When the wooden hull of the Mary Rose was raised from the seabed off Portsmouth in October 1982, Britain watched, entranced. As Prince Charles looked on from a bobbing boat and families across the country sat glued to their televisions, a giant yellow cradle emerged from the depths, carrying its precious cargo – a Tudor warship.
This was the culmination of a story of defeat, death and resurrection. On July 19 1545, after almost 35 years of service, Henry VIII’s warship sank, while the king watched from the shore, during a skirmish with the French navy. She went down quickly, and about 500 men on board died – just 35 swam to safety. She lay in the Solent, untouched, until being rediscovered in 1971. Ambitious plans were drawn up to bring the ship, and the thousands of artefacts inside the wreck, to the surface.

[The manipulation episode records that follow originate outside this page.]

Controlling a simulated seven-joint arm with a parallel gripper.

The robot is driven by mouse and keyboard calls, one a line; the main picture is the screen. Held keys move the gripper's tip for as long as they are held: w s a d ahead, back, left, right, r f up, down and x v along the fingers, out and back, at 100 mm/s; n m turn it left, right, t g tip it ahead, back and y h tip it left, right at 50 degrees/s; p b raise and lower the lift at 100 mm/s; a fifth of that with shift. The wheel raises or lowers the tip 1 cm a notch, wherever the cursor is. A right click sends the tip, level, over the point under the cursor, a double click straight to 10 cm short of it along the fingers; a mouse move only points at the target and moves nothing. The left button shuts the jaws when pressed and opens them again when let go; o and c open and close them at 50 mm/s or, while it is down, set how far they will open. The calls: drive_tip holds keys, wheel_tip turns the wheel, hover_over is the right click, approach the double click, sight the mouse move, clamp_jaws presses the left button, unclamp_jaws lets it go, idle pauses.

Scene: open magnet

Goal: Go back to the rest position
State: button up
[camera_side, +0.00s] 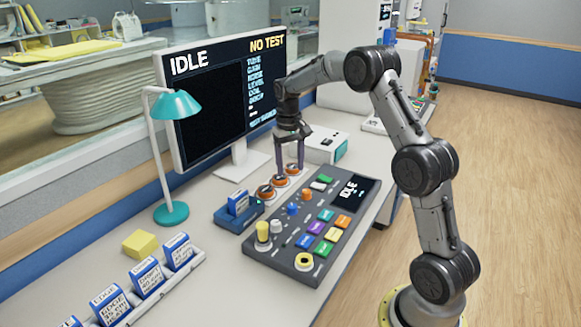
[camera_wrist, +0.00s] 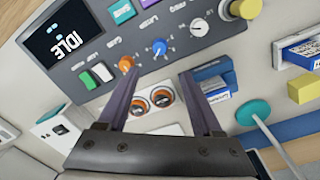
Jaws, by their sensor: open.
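My gripper (camera_side: 290,158) is open and points down over the back edge of the control panel (camera_side: 285,262). Its two fingers stand above a white strip with several orange-ringed round sockets (camera_side: 280,180). In the wrist view my gripper (camera_wrist: 155,88) has its fingers spread, with nothing between them but the panel and two of the sockets (camera_wrist: 162,97) below. I cannot tell whether the fingertips touch anything. The panel's small screen (camera_side: 357,191) reads IDLE.
A monitor (camera_side: 212,100) reading IDLE and NO TEST stands behind. A teal lamp (camera_side: 173,104), a blue holder with a card (camera_side: 238,203), a yellow block (camera_side: 140,243) and a card rack (camera_side: 150,285) are at left. A white box (camera_side: 325,146) stands close right of my gripper.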

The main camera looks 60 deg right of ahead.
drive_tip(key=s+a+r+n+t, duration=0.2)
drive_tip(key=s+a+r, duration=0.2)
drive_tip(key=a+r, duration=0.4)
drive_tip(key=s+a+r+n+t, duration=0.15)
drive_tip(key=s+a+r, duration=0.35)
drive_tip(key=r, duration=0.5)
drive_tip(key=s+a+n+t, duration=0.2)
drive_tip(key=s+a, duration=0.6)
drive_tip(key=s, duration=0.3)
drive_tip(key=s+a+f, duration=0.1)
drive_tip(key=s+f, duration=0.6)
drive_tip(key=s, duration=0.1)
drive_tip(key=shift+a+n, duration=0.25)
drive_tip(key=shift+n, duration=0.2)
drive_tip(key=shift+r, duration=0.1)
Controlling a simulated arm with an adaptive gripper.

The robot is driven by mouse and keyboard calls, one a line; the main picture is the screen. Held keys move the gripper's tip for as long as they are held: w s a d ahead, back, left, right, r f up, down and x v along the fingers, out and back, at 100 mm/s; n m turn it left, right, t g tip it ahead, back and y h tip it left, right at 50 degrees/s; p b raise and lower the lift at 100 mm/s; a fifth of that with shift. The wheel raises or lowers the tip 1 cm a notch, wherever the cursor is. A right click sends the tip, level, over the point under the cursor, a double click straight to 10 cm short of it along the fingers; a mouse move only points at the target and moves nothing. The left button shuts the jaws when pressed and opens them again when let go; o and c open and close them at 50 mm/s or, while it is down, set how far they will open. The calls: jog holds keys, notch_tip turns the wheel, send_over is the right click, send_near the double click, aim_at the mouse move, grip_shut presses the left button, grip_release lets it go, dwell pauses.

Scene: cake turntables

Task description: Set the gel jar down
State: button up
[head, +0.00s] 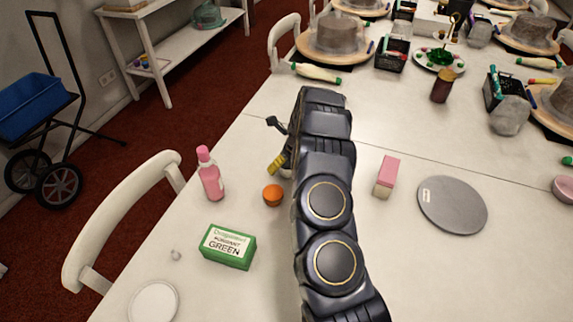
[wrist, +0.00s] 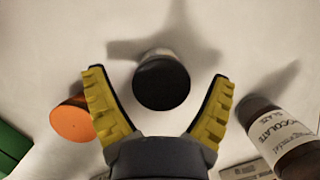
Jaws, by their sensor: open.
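The jar with a round black lid (wrist: 162,82), which I take to be the gel jar, shows in the wrist view between my fingertips. It looks upright on the white table, with a sliver of its pale side showing beyond the lid. My gripper (wrist: 160,102) is open, its yellow-padded fingers spread to either side of the jar with a gap on each side. In the head view my gripper (head: 277,150) is low over the table, partly behind my arm. My arm hides most of the jar there.
An orange jar (wrist: 73,120) is close by the left finger. A chocolate glaze bottle (wrist: 285,135) is at the right. A green box (head: 229,247), pink bottle (head: 210,176), pink box (head: 387,177) and grey disc (head: 452,205) stand around. Table (head: 420,275) is clear at front right.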

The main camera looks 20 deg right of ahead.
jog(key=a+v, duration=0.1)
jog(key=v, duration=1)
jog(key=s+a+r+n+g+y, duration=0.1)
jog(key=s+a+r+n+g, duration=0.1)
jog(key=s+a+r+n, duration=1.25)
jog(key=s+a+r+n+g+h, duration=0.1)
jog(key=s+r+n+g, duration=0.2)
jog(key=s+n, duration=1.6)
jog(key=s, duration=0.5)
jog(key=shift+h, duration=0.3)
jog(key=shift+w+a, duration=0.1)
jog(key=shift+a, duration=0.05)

Once the warship went on show, everyone wanted a look: in the summer of 1983 I queued for hours, getting bored and sunburned, to get into a vast warehouse in the Portsmouth Historic Dockyard complex. Inside, it was, frankly, a disappointment. Only half the hull remains, and the timbers were hosed down constantly to prevent them from drying out and disintegrating; my memory of that day is of damp inside the museum and crowds outside.

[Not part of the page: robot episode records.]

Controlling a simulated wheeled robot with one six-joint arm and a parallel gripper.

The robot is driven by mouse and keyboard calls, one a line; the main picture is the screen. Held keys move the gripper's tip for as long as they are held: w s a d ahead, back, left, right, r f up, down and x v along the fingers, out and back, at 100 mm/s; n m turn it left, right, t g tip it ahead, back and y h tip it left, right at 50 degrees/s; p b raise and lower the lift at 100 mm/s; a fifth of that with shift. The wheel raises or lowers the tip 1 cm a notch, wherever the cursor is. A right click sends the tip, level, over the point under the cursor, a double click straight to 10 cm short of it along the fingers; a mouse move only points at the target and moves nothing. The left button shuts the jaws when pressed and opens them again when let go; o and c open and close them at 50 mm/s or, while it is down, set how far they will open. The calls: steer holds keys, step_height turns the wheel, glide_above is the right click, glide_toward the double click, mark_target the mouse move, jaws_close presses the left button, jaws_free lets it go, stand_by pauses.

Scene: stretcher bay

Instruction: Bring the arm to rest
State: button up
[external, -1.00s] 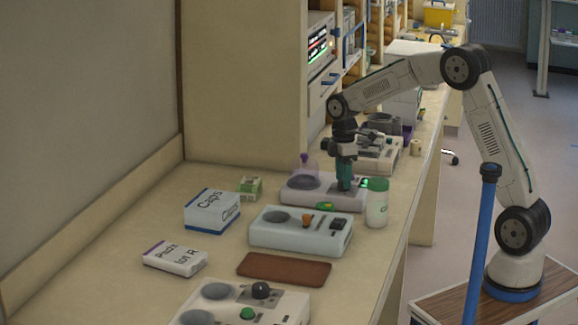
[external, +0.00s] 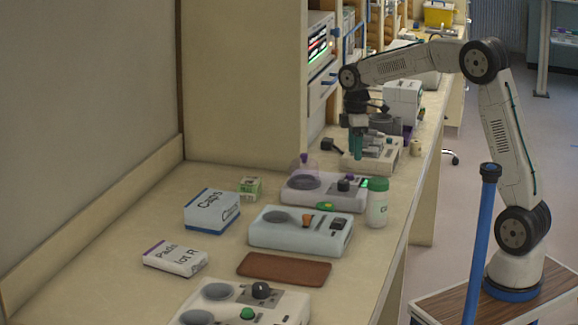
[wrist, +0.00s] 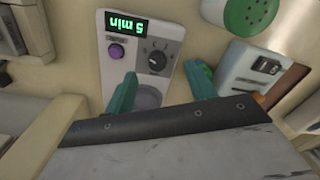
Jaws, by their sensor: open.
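My gripper (external: 357,150) hangs pointing down from the bent arm, above the far part of the bench. In the wrist view its two green fingers (wrist: 160,92) are apart with nothing between them. Below it in that view is a white device (wrist: 147,45) with a lit display reading "5 min", a purple button and a black knob. In the external view this device (external: 296,196) stands on the bench with a translucent purple-topped flask on its left end. My gripper is above and behind it, apart from it.
A green-capped bottle (external: 377,205) stands at the bench's right edge. A pale blue device (external: 290,240), a brown pad (external: 284,269), a Caps box (external: 212,212) and a Pads box (external: 175,259) lie nearer. Another device (external: 388,155) stands behind. A blue pole (external: 482,240) rises beside my base.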

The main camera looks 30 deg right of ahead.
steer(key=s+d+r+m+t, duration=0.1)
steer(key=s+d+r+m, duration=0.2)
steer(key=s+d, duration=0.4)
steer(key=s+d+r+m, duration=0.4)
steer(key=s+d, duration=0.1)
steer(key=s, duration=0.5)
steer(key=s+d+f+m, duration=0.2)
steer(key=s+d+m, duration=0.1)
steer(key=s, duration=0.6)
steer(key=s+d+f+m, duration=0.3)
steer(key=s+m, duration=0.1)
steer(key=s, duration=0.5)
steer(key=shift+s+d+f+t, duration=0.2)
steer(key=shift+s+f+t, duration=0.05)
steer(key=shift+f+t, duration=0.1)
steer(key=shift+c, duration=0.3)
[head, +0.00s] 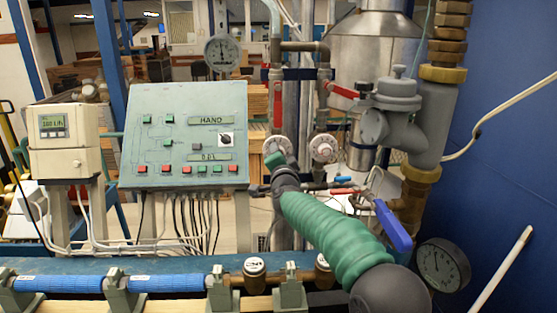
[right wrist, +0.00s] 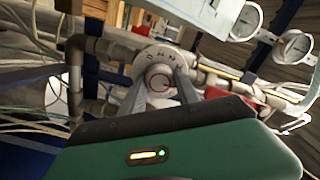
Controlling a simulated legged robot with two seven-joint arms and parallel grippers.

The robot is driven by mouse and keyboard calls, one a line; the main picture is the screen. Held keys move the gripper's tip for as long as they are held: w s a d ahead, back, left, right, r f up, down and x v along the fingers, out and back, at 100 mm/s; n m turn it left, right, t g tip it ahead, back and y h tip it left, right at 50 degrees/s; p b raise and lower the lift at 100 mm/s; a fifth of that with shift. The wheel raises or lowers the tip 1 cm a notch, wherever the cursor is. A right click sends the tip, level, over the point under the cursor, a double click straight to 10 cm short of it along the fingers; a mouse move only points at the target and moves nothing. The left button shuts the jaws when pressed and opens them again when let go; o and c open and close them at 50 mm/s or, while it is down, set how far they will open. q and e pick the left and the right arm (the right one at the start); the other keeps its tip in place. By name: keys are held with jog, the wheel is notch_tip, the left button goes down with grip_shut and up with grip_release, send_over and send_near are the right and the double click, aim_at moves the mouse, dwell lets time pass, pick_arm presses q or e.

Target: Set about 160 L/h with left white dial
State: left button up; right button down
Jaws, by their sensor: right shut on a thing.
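The left white dial (head: 277,144) is mounted on the pipework right of the control panel. My right gripper (head: 279,160) reaches it from below, and its green body hides the dial's lower part. In the right wrist view the two fingers of the gripper (right wrist: 161,82) are shut on the knob of the left white dial (right wrist: 156,57), one on each side of its round centre. The right white dial (head: 323,147) stands beside it, untouched. The meter display (head: 53,125) at the left shows a small L/h figure, too small to read surely. My left gripper is out of view.
The green control panel (head: 185,133) stands left of the dials. Red-handled valves (head: 343,89) sit above, and a blue lever (head: 393,228) is right of my arm. A round gauge (head: 442,265) is at lower right. Blue piping (head: 170,283) runs along the front.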

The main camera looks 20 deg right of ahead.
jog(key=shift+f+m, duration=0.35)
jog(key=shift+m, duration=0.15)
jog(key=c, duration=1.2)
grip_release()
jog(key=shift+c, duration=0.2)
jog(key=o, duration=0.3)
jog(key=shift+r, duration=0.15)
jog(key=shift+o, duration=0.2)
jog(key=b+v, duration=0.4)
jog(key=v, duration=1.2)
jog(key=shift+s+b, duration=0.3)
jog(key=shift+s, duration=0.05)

That exhibition space shut in 2009 but this weekend, thanks to £27m of mostly National Lottery money, the only surviving 16th-century warship in the world has gone on display again. This time, she’s in her own purpose-built museum, overlooking Nelson’s grand ship, HMS Victory. Meeting me at the entrance for a preview, head of operations Paul Griffiths says he expects half a million visitors a year. I’m sceptical but as we push through heavy doors into the main part of the museum, the lights dim and the ingenuity of the egg-shaped building reveals itself. On one side are three levels of galleries, corresponding with the lower, main and upper decks of the ship. The galleries are full of artefacts and exhibits illustrating how the sailors lived. On the other side, sealed in a controlled environment, is the remains of the hull itself, a sort of spectral mirror-image.

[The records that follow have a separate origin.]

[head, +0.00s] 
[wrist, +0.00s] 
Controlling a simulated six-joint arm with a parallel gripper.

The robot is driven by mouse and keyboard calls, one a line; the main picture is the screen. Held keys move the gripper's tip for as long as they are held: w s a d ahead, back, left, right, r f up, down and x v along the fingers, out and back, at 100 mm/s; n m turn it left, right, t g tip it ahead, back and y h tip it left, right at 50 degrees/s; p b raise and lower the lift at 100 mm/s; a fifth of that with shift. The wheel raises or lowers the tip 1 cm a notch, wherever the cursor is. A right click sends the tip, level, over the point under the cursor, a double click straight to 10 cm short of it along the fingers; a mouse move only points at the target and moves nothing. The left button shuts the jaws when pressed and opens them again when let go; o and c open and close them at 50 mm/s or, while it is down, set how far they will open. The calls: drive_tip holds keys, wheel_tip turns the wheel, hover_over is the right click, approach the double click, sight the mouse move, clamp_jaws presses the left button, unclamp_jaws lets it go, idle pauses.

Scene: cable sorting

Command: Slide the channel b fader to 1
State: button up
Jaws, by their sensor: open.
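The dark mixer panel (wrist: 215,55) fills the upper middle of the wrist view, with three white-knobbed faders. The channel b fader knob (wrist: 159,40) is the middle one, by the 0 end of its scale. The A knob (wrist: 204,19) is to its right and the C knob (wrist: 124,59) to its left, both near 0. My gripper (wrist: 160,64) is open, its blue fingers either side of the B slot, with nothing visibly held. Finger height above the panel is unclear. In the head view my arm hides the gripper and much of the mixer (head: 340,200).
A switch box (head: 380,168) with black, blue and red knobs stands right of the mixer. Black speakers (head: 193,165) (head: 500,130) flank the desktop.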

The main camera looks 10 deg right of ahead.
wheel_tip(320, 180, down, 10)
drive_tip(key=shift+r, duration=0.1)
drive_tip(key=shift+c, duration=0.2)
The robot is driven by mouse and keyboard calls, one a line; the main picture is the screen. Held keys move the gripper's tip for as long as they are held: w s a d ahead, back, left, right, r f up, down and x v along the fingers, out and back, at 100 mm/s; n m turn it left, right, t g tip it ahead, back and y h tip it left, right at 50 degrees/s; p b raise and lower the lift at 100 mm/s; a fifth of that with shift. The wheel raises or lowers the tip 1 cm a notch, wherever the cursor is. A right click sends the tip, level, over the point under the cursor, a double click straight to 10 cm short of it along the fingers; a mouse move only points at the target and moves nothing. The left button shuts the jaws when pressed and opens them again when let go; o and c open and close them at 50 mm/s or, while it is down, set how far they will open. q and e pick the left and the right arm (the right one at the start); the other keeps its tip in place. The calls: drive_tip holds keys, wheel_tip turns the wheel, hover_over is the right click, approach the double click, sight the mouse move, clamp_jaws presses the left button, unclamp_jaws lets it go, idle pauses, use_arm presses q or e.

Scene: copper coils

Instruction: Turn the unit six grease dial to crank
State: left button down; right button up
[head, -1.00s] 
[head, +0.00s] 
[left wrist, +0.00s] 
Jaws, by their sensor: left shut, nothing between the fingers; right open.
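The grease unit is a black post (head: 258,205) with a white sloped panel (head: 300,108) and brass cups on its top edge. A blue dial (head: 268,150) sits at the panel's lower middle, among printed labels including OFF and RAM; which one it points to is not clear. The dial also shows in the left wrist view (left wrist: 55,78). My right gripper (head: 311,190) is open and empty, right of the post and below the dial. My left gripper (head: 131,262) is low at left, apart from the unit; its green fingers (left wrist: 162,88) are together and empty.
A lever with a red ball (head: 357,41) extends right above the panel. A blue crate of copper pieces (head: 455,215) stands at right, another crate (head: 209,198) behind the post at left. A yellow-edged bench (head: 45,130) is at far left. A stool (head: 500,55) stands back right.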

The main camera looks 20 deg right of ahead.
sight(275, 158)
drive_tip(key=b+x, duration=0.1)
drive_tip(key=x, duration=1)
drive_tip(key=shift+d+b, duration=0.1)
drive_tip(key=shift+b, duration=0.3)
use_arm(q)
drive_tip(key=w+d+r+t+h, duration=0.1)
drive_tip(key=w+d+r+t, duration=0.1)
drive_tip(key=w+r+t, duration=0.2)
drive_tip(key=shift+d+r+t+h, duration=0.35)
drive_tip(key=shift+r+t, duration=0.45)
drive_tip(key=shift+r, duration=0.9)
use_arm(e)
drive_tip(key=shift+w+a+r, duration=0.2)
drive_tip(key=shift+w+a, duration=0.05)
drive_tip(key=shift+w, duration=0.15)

The first glimpse of the hull through one of the many windows is a proper “wow” moment; each view after that reveals a new angle or aspect of the ship. I may be looking at the same old timbers I saw in 1983 but the experience is transformed in this new setting.
Visiting the museum is about as close to being on board a Tudor ship as it is possible to get without creating a replica – but there’s nothing ersatz or fake here. Divers brought up 19,000 objects from the wreck and the museum crams in 16,000 of them. It brings to mind a watery Pompeii: because Mary Rose sank so suddenly, everything had been in use until just moments before its demise. And although the ship is the main attraction, it’s the personal, small things that really stick in my mind: a pair of perfectly-preserved leather boots that wouldn’t look out of place on a high street today, a backgammon board, a pitcher big enough to hold a man’s daily ration of beer (eight pints).
There is a length of hemp rope that visitors are encouraged to pick up and sniff – it smells strongly of the pitch that Tudor sailors used to keep it waterproof and supple. There’s even the skeleton of the ship’s dog, a cross between a Manchester terrier and a whippet.
Moving down to the lower decks, we slip past a VIP party that I notice includes the distinguished actor Robert Hardy, to whom I am briefly introduced. He’s an expert on English longbows, it turns out, and a patron of the Mary Rose Trust. But Griffiths later tells me the guest of honour is an animated elderly lady, who is scrutinising everything carefully from her wheelchair. She’s Margaret Rule, the archaeologist, now in her eighties, who oversaw the seabed “dig” and the raising of the boat in 1982.
From the lower deck (where the cooks toiled in windowless galleys to turn out meals for 500 men), visitors take a lift to the officers’ quarters on the upper level. While much of the museum is in low light to preserve the objects, the lift is positively stygian. As it slowly rises, we get a sense of how imposing the boat must have been.
The ship’s timbers have been sprayed nonstop since they were raised from the seabed; for the past 20 years the spray has been made up of a waxy chemical preserving solution. The hoses were turned off at the end of April, and it will take another four years for the timbers to dry out – some 100 tons of fluid inside now needs to come out – so visitors to the new museum will see the ship surrounded by what look like giant black polytunnels, keeping the temperature constant at 18C.
Emerging back into daylight, I see HMS Victory is being renovated, as if to spruce it up for its fancy new neighbour. There’s another big-ticket warship round the corner, the Victorian, iron-clad, HMS Warrior. And there are plenty of security checks in place and naval staff wandering about, which is impressive for the many children visiting the site but also a reminder that this is a working place, integral to the Royal Navy’s present and future as well as its past.
Mary Rose is again big news in Portsmouth this summer. Tickets are limited, and issued on a timed entrance system to avoid lengthy queues. I plan to return with the family – exactly 30 years after my first, disappointing, visit. This time I know that what’s inside the museum is well worth any wait.